● **INSTRUCTIONS TO FOLLOW**:
Report how many lines in the records hold the string "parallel"; give the number and nothing else.

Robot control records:

<<<<

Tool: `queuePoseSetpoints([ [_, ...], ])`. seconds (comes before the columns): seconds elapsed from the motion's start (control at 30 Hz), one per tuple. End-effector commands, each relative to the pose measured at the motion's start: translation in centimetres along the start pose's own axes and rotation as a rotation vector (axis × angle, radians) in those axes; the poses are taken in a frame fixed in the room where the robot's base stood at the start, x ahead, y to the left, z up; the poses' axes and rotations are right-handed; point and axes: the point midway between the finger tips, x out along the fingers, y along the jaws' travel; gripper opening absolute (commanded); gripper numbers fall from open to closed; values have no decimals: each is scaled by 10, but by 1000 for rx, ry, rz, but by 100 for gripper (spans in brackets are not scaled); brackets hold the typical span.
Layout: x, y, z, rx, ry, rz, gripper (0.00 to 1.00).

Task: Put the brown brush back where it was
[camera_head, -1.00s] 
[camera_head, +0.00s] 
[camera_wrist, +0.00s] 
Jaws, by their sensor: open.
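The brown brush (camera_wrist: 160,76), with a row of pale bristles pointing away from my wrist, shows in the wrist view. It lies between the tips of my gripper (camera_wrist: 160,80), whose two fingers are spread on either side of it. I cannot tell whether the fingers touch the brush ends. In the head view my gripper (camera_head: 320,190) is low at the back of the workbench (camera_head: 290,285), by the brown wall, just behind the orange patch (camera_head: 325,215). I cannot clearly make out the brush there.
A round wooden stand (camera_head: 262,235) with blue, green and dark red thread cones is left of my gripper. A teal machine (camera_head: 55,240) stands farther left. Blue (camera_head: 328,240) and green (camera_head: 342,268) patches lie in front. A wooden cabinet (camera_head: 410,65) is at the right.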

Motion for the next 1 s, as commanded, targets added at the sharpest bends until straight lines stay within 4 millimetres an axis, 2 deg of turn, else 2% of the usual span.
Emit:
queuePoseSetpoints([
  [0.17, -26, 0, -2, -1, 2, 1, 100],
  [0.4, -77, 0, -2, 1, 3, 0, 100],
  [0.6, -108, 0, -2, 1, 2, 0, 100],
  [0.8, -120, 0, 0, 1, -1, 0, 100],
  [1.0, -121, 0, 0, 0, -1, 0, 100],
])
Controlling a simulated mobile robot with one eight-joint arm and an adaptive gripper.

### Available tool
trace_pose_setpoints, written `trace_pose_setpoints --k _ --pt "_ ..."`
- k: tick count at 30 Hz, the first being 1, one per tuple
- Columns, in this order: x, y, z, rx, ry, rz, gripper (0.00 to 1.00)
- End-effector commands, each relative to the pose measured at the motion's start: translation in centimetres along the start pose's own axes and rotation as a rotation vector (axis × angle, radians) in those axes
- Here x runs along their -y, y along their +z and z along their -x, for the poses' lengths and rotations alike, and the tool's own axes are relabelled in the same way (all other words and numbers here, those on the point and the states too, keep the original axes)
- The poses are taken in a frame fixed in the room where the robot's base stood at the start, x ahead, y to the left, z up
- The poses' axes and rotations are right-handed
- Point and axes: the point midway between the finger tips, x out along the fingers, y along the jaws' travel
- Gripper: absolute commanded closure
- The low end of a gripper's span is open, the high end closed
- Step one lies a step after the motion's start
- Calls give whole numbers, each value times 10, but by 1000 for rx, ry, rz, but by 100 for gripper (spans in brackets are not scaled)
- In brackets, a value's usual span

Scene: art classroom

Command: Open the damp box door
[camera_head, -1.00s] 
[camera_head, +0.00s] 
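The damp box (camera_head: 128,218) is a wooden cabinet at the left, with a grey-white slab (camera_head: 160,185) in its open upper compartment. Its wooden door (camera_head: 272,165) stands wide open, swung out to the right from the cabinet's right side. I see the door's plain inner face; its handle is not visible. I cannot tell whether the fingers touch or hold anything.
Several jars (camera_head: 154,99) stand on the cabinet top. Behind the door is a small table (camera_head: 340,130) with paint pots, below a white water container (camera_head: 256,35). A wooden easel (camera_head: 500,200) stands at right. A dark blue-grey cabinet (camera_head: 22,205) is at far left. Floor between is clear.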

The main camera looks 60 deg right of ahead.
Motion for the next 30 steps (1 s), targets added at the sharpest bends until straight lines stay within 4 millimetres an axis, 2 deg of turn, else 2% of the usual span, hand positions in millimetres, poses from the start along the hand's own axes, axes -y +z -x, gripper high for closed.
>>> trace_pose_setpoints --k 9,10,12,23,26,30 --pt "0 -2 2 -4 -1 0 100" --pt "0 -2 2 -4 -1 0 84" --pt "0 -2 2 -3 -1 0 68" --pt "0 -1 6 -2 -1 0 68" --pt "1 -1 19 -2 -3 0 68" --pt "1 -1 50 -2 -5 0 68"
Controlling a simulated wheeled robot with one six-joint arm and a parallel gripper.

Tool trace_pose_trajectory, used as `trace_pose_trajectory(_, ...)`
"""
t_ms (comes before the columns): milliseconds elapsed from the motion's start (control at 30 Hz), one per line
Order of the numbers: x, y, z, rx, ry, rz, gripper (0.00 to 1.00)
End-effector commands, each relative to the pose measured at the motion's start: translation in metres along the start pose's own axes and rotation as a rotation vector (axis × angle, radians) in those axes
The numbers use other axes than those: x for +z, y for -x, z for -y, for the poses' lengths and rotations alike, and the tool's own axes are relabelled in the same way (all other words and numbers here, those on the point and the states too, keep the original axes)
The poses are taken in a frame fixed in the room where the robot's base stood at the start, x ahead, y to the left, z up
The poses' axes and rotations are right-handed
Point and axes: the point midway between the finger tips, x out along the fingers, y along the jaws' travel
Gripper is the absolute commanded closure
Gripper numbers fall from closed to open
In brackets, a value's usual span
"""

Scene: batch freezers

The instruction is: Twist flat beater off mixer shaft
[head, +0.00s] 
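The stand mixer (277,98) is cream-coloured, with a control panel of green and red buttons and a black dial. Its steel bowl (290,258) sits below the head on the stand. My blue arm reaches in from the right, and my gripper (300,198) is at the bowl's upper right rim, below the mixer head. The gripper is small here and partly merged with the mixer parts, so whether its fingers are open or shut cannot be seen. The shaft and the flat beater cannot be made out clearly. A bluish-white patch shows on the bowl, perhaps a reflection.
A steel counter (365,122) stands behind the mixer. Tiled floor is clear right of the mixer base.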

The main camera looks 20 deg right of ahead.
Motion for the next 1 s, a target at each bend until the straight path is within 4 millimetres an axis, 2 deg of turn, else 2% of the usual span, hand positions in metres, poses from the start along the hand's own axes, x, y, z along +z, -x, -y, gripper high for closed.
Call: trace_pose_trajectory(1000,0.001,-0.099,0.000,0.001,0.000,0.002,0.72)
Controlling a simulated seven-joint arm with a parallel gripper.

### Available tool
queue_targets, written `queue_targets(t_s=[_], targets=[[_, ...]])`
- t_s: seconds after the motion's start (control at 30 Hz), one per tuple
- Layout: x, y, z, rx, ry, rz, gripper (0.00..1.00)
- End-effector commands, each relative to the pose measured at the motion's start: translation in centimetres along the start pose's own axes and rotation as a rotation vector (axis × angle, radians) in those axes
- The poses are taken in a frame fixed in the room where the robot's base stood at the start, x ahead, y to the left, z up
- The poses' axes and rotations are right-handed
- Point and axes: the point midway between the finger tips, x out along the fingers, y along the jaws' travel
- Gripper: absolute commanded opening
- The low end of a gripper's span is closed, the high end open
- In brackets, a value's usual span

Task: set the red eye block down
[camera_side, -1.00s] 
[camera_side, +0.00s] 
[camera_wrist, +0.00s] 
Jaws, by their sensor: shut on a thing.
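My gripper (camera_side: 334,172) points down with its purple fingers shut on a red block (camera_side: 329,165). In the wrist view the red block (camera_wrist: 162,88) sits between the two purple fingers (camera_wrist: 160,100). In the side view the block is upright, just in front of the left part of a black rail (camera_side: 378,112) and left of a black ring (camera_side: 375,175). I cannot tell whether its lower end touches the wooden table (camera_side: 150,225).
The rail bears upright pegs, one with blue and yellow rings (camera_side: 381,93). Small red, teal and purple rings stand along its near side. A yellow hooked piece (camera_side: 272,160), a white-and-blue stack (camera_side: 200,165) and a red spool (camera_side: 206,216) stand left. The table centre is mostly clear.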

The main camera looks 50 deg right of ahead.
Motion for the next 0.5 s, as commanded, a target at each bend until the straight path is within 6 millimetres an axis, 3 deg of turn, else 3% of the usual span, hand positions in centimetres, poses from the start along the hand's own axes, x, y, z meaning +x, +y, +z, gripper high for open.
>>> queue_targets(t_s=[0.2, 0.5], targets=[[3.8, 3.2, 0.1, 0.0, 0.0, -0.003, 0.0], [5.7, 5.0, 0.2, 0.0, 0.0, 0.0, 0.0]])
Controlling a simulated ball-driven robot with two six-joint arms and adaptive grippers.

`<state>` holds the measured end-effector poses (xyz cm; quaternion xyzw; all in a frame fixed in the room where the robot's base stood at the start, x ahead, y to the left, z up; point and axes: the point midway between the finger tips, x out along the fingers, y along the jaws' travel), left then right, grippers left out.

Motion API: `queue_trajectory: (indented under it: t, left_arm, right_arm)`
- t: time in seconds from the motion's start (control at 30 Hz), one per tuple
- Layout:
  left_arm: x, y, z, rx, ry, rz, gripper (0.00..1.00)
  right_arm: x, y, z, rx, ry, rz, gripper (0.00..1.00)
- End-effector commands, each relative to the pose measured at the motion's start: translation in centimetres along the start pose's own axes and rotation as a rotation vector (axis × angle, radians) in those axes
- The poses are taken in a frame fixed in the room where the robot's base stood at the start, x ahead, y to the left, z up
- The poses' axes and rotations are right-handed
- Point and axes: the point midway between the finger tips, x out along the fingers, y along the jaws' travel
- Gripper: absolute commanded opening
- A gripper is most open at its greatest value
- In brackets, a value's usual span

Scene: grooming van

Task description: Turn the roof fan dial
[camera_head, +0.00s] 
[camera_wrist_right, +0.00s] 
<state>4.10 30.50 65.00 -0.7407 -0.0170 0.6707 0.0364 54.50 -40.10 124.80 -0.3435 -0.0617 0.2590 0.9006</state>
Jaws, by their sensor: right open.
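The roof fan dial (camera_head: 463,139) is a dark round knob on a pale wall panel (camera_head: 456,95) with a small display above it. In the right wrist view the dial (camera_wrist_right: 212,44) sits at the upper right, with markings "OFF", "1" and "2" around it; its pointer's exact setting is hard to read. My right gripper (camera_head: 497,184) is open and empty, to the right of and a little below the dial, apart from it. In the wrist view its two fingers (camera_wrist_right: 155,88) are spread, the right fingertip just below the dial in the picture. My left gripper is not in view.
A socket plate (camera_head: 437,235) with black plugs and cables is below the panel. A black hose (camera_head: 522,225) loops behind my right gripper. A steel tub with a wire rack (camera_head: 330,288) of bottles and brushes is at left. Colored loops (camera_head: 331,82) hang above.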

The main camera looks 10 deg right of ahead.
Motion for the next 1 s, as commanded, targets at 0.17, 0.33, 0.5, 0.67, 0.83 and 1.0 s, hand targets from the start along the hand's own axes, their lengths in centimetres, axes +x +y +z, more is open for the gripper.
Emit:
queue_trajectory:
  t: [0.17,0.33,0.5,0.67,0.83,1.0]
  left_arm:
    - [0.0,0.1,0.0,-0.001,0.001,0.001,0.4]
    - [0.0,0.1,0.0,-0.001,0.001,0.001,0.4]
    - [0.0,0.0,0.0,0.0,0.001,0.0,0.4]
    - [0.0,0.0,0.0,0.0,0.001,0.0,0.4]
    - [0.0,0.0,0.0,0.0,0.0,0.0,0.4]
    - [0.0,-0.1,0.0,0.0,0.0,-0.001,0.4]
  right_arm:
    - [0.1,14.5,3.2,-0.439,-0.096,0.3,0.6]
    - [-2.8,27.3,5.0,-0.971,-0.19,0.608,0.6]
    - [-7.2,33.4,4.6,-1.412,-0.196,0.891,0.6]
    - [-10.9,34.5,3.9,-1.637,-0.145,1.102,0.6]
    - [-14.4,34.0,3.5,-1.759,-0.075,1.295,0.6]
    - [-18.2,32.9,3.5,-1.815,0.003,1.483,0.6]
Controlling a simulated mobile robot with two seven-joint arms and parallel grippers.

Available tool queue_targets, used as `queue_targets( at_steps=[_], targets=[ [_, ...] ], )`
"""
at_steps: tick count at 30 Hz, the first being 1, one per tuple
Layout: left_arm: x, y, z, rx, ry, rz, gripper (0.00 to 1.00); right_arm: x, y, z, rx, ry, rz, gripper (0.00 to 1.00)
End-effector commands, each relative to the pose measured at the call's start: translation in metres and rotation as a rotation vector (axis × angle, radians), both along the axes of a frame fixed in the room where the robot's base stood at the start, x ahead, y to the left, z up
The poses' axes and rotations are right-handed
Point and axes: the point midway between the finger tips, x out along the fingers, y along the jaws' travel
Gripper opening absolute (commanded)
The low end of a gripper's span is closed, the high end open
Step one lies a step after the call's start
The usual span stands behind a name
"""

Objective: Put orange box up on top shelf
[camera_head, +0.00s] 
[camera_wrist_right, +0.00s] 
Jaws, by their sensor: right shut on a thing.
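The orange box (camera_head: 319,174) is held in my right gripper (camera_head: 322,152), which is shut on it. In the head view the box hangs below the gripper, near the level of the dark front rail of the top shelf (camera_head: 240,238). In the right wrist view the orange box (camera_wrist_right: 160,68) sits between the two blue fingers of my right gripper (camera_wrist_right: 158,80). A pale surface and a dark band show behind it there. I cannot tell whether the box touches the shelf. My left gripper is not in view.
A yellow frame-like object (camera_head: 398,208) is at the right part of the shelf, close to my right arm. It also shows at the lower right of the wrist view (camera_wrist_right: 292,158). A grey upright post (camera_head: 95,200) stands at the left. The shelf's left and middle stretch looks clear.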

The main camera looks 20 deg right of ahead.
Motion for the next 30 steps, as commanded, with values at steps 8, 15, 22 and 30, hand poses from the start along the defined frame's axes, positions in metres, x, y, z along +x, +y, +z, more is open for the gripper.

>>>>

● **RESPONSE TO THIS TASK**:
3